What a disgusting louse, with the Mussolini chin-up pose yet again, celebrating an evil they refuse to name, because Che was basically Castro’s own Heinrich Himmler, the architect and executioner for Latin American Communism and Warden of the first Latin American Gulag.
Somebody tell me again how National Socialism & Socialism are so different.
Finally we’re subjected to a “teachable moment” lecture on American “shortcomings,” while a notorious Communist racist-murderer-executioner & homophobic-killer (and Che was a homophobe not just in the “I don’t want to cater a gay wedding” sense, but in the “put a bullet in that queer’s brain” sense) — not only get’s off scot-free, but is Celebrated by an American President??
Appalling hardly begins to measure the revolting nausea I feel.
It’s about one hundred feet from the deck to the edge of the cut out there, and 260-feet from fence-to-fence, left to right and using the Google maps measurement tool that’s about a total area of 15,127.87 square-feet.
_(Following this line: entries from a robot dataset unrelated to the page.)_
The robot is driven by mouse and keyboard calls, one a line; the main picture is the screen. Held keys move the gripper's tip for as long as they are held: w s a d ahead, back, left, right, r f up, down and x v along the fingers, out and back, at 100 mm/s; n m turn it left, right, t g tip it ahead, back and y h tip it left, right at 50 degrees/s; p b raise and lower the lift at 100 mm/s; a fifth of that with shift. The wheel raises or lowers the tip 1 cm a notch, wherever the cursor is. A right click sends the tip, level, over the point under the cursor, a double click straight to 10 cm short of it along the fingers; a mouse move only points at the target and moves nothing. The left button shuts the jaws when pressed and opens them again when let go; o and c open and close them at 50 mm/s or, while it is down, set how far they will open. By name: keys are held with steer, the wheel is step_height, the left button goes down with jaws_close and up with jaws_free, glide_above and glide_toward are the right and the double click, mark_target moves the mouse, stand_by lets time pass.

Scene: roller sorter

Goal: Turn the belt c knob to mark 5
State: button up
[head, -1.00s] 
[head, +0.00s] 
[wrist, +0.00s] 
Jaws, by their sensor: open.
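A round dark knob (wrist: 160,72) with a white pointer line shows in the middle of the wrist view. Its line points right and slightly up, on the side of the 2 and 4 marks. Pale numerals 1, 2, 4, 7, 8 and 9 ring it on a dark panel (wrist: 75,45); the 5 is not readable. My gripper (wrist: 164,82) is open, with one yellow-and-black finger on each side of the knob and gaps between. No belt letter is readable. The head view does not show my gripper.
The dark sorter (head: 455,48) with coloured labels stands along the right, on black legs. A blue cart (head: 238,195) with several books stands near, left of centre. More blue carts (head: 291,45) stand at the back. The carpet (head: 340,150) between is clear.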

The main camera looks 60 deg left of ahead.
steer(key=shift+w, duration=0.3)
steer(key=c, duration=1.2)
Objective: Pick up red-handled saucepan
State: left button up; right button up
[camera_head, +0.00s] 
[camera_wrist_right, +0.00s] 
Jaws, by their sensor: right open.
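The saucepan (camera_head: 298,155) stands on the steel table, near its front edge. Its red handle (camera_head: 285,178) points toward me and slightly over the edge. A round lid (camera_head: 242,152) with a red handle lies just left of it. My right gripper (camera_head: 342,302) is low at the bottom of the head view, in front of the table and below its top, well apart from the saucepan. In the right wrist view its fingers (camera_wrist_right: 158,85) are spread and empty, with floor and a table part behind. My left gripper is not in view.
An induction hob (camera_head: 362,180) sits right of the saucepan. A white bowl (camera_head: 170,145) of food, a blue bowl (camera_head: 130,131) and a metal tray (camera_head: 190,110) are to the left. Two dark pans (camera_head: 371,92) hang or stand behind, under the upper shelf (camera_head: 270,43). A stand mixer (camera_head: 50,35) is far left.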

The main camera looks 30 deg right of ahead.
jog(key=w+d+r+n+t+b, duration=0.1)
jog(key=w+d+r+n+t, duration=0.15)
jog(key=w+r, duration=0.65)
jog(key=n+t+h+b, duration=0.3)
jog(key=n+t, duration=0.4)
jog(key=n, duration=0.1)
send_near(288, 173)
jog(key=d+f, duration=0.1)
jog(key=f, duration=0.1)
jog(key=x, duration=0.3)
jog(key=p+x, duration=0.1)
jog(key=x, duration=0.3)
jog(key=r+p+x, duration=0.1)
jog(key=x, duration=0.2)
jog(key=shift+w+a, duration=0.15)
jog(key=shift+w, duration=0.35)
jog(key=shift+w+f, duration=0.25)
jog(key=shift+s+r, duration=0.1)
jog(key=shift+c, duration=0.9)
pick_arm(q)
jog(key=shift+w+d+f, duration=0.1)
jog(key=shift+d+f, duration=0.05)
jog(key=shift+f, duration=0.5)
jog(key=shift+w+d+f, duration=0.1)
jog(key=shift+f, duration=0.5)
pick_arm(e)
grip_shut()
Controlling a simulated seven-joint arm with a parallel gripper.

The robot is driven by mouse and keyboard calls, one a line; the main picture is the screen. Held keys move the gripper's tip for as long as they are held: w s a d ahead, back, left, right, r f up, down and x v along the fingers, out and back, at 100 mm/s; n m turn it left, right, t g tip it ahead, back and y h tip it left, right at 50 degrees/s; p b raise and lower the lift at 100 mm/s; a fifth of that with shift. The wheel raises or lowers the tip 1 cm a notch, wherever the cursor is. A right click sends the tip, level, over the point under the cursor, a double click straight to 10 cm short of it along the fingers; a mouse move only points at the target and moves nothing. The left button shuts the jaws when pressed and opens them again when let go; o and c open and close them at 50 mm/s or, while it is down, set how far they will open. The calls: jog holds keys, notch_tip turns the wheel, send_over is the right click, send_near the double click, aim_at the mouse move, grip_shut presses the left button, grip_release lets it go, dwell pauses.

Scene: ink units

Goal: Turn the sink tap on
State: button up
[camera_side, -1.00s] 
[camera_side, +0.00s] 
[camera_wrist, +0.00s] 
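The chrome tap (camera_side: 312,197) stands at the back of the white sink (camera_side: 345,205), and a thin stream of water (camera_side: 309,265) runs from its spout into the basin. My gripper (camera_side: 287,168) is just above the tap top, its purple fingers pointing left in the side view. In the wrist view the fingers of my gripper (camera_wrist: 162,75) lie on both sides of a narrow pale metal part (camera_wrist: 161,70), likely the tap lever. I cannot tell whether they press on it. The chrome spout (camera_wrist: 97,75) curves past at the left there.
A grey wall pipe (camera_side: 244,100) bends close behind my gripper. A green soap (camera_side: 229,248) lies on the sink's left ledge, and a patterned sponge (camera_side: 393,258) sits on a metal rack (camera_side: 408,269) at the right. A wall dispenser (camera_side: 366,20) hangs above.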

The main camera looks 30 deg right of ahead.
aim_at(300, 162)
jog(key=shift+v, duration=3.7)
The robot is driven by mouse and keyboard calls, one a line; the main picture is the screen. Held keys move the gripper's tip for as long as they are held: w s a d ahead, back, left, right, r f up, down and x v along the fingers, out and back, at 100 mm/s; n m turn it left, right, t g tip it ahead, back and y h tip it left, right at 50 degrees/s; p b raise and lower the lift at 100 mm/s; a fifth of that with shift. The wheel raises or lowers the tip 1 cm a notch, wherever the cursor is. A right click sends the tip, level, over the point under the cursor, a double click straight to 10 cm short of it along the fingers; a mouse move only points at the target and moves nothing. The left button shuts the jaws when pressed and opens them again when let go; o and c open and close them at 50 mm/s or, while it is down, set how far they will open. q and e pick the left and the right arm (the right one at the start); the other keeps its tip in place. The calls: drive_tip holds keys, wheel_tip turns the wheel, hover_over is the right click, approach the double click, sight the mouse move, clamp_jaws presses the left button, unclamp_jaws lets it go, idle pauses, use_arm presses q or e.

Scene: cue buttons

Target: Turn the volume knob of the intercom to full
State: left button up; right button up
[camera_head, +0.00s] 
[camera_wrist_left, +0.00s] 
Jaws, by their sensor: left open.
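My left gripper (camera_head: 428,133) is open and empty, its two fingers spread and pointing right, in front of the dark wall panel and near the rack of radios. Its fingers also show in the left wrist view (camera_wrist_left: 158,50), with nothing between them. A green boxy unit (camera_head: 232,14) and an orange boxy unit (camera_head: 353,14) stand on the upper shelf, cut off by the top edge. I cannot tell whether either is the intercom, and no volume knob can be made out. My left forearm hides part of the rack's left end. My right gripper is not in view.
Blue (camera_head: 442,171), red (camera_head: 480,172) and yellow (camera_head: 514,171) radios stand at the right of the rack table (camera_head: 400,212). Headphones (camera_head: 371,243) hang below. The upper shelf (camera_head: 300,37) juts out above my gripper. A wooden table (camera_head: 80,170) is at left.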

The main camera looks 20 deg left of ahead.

The brown patch where the burn-pile sat has been dug-out and I’m ready to seed it and the other brown patches. Also got a couple bags of “Weed and Feed” to tame the dandelion population and in hopes to give the grass a chance. Now that it’s been cut once I can use the tow-behind spreader to distribute a mix of seed and feed.
We hauled the good dirt out of the burn-pile and dumped it in the trench along the far-distant fence line, some 300-feet away, out by the black cow. Found a lot of nails and other junk that we keep raking-out.